Your task is to return, exactly, the run of lines starting at the line holding "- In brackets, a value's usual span" and ending at the line holding "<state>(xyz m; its", both ends included and no other lines.

(Collected data entries)
<<<<
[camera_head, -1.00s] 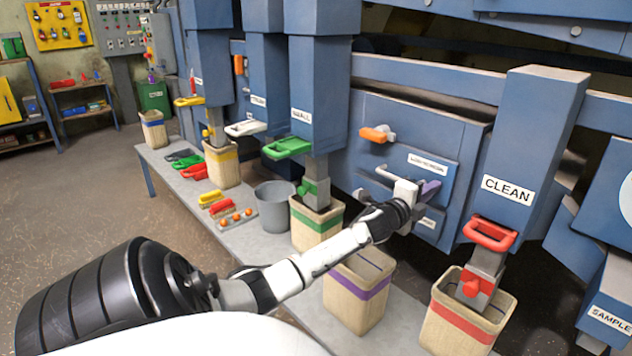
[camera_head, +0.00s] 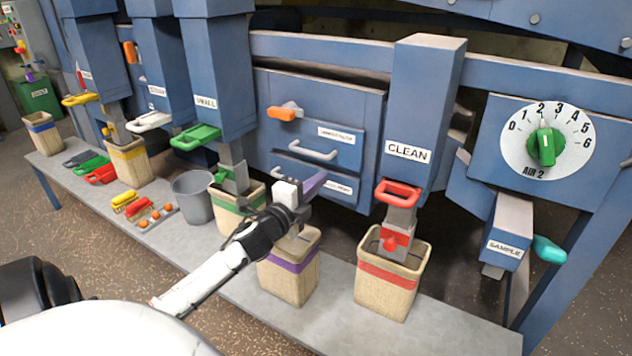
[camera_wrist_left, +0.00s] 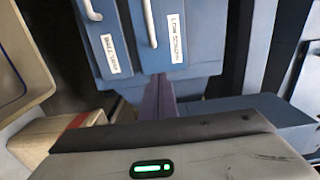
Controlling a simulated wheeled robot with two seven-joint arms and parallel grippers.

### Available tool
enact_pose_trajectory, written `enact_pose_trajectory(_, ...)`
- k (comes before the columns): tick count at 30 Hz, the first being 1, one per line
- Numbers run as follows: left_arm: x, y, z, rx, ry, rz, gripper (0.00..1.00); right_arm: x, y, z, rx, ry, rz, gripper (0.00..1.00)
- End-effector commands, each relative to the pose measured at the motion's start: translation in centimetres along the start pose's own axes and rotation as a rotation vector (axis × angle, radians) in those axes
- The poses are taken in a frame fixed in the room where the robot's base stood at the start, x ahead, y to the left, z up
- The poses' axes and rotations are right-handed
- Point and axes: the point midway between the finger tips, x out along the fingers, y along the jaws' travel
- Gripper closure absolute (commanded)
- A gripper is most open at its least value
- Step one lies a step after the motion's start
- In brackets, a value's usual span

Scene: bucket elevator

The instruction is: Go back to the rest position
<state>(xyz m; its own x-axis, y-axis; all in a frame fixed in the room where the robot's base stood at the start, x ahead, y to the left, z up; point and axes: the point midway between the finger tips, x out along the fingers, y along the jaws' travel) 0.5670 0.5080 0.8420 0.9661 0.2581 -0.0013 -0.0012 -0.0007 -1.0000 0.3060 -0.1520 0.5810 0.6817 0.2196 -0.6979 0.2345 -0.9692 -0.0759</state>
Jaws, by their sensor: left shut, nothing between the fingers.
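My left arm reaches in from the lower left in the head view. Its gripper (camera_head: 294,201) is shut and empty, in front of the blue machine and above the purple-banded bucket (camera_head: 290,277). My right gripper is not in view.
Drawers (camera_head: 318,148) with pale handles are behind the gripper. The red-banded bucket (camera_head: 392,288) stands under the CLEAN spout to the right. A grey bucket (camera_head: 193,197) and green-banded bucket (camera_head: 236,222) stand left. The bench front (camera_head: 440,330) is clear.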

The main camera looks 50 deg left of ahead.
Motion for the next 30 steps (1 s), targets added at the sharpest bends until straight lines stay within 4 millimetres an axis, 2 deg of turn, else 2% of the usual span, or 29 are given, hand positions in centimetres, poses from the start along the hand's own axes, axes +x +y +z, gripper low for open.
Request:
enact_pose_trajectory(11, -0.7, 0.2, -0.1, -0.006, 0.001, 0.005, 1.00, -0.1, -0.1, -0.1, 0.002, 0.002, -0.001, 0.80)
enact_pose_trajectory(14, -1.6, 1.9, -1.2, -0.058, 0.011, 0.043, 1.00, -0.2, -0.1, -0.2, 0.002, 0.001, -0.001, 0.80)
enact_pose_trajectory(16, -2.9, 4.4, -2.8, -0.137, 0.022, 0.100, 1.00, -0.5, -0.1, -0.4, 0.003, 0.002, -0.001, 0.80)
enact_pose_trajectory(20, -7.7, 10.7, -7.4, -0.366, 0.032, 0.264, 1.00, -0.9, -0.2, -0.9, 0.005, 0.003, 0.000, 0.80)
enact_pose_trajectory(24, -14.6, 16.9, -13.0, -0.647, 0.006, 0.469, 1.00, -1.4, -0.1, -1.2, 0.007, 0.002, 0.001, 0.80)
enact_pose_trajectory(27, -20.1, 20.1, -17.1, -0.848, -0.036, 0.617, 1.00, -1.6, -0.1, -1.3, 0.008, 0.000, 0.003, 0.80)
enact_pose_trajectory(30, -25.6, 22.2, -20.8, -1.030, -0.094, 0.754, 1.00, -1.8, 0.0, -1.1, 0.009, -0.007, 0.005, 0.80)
>>>>
<<<<
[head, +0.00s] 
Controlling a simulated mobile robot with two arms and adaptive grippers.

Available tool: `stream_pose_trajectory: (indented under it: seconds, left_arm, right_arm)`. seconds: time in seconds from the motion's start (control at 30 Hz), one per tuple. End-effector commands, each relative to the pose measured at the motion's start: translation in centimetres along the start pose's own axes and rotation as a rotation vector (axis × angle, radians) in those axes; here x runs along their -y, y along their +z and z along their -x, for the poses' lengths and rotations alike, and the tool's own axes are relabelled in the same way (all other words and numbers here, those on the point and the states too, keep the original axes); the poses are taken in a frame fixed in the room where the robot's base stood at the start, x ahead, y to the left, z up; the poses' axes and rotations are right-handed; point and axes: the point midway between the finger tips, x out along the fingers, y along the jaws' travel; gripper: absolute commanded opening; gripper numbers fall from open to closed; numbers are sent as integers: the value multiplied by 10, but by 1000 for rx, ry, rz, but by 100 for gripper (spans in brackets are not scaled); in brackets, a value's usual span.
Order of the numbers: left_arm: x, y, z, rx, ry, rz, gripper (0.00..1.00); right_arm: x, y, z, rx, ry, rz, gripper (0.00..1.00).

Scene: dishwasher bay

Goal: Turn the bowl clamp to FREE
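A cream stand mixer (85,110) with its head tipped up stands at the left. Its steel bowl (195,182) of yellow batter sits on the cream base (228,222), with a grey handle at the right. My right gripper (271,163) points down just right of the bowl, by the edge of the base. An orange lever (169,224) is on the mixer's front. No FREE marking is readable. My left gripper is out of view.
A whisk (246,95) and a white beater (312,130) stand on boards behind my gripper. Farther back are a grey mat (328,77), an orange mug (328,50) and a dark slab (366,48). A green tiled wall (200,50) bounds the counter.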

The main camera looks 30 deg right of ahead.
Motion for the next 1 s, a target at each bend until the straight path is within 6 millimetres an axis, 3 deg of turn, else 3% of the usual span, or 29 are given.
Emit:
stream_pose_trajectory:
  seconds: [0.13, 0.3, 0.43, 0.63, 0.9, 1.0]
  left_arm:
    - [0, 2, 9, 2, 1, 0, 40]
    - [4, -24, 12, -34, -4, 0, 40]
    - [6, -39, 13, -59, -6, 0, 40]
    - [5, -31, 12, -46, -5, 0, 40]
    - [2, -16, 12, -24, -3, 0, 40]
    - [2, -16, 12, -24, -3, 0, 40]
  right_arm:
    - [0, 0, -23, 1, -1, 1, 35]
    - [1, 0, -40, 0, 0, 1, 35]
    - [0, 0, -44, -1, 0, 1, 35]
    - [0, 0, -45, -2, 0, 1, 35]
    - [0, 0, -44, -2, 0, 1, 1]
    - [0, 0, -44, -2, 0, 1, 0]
>>>>
<<<<
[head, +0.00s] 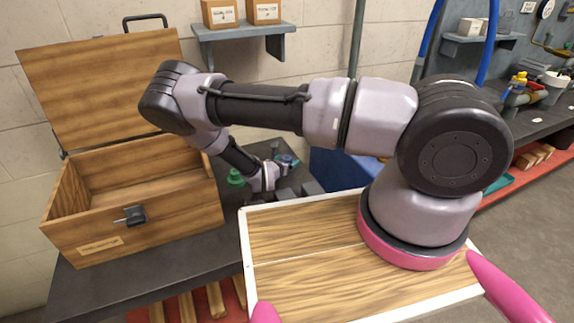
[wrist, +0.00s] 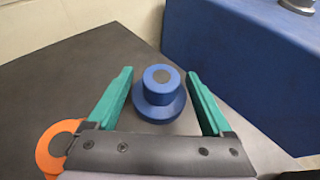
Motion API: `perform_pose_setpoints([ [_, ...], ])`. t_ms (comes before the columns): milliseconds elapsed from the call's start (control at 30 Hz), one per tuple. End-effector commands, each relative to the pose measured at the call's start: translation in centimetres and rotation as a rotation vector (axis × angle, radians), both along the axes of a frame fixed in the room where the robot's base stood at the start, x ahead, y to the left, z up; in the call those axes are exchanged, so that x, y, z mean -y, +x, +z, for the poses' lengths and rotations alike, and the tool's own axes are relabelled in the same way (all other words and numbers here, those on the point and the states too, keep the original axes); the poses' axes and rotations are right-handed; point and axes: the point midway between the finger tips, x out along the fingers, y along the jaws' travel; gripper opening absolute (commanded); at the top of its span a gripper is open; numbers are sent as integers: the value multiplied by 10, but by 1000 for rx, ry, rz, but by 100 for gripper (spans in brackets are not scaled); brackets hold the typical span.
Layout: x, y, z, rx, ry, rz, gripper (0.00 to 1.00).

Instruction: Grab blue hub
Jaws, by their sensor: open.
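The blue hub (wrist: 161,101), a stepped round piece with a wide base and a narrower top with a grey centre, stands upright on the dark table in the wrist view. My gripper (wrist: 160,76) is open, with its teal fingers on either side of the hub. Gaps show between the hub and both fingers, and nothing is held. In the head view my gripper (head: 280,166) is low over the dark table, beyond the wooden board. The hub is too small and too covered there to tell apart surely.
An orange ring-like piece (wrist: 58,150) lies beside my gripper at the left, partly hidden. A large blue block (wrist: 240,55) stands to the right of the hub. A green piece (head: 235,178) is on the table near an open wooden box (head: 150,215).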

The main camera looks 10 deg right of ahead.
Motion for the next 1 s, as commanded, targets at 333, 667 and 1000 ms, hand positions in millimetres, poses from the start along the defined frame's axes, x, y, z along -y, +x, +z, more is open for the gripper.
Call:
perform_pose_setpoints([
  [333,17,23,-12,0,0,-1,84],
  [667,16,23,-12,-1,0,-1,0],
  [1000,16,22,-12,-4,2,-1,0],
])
>>>>
__Result of this exercise__.
- In brackets, a value's usual span

Scene: bucket elevator

The instruction is: Go back to the rest position
<state>(xyz m; its own x-axis, y-axis; all in a frame fixed in the room where the robot's base stood at the start, x ahead, y to the left, z up; point and axes: the point midway between the finger tips, x out along the fingers, y along the jaws' travel) 0.5670 0.5080 0.8420 0.9661 0.2581 -0.0013 -0.0012 -0.0007 -1.0000 0.3060 -0.1520 0.5810 0.6817 0.2196 -0.6979 0.2345 -0.9692 -0.0759</state>

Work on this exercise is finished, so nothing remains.